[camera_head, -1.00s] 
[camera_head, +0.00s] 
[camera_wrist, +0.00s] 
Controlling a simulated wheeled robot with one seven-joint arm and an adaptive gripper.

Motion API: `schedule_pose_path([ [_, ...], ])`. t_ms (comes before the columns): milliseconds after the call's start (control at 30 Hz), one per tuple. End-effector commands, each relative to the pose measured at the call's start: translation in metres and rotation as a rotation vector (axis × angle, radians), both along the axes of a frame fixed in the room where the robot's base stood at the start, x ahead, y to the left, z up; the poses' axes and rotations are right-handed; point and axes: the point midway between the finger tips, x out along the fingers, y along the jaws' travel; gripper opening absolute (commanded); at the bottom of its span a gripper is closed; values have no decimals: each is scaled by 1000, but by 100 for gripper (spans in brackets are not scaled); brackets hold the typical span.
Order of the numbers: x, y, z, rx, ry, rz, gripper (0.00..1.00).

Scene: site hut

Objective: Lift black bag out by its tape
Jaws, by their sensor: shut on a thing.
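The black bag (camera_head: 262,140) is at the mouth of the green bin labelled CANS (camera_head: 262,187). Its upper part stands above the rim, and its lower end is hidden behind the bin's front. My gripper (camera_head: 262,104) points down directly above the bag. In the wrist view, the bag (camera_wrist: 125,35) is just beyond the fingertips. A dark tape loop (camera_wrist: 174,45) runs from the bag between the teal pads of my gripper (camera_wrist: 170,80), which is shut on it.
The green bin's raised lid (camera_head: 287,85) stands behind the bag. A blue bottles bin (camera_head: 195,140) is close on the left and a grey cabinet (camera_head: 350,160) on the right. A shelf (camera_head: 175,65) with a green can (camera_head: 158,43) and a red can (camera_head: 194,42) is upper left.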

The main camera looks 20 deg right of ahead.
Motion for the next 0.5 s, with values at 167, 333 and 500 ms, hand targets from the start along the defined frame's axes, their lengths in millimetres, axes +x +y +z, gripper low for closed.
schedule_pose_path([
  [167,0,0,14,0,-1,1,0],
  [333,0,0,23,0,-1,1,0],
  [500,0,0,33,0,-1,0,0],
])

WORK TO DO. Each line above is to be repeated exactly.

FINISHED ANSWER.
[camera_head, -1.00s] 
[camera_head, +0.00s] 
[camera_wrist, +0.00s] 
Controlling a simulated wheeled robot with one seven-joint arm and an adaptive gripper.

Motion API: `schedule_pose_path([ [_, ...], ])`. t_ms (comes before the columns): milliseconds after the call's start (control at 30 Hz), one per tuple. End-effector commands, each relative to the pose measured at the call's start: translation in metres and rotation as a rotation vector (axis × angle, radians), both along the axes of a frame fixed in the room where the robot's base stood at the start, x ahead, y to the left, z up; the poses' axes and rotations are right-handed; point and axes: the point midway between the finger tips, x out along the fingers, y along the jaws' travel; gripper opening absolute (commanded); at the bottom of its span a gripper is closed; values have no decimals: each is scaled by 1000, but by 100 for gripper (spans in brackets are not scaled); brackets hold the typical span.
Order of the numbers: x, y, z, rx, ry, rz, gripper (0.00..1.00).

Scene: site hut

Objective: Lift black bag out by its tape
Jaws, by their sensor: shut on a thing.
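The black bag (camera_head: 262,140) is at the mouth of the green bin labelled CANS (camera_head: 262,187). Its upper part stands above the rim, and its lower end is hidden behind the bin's front. My gripper (camera_head: 262,104) points down directly above the bag. In the wrist view, the bag (camera_wrist: 125,35) is just beyond the fingertips. A dark tape loop (camera_wrist: 174,45) runs from the bag between the teal pads of my gripper (camera_wrist: 170,80), which is shut on it.
The green bin's raised lid (camera_head: 287,85) stands behind the bag. A blue bottles bin (camera_head: 195,140) is close on the left and a grey cabinet (camera_head: 350,160) on the right. A shelf (camera_head: 175,65) with a green can (camera_head: 158,43) and a red can (camera_head: 194,42) is upper left.

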The main camera looks 20 deg right of ahead.
Motion for the next 0.5 s, with values at 167, 333 and 500 ms, hand targets from the start along the defined frame's axes, their lengths in millimetres, axes +x +y +z, gripper low for closed.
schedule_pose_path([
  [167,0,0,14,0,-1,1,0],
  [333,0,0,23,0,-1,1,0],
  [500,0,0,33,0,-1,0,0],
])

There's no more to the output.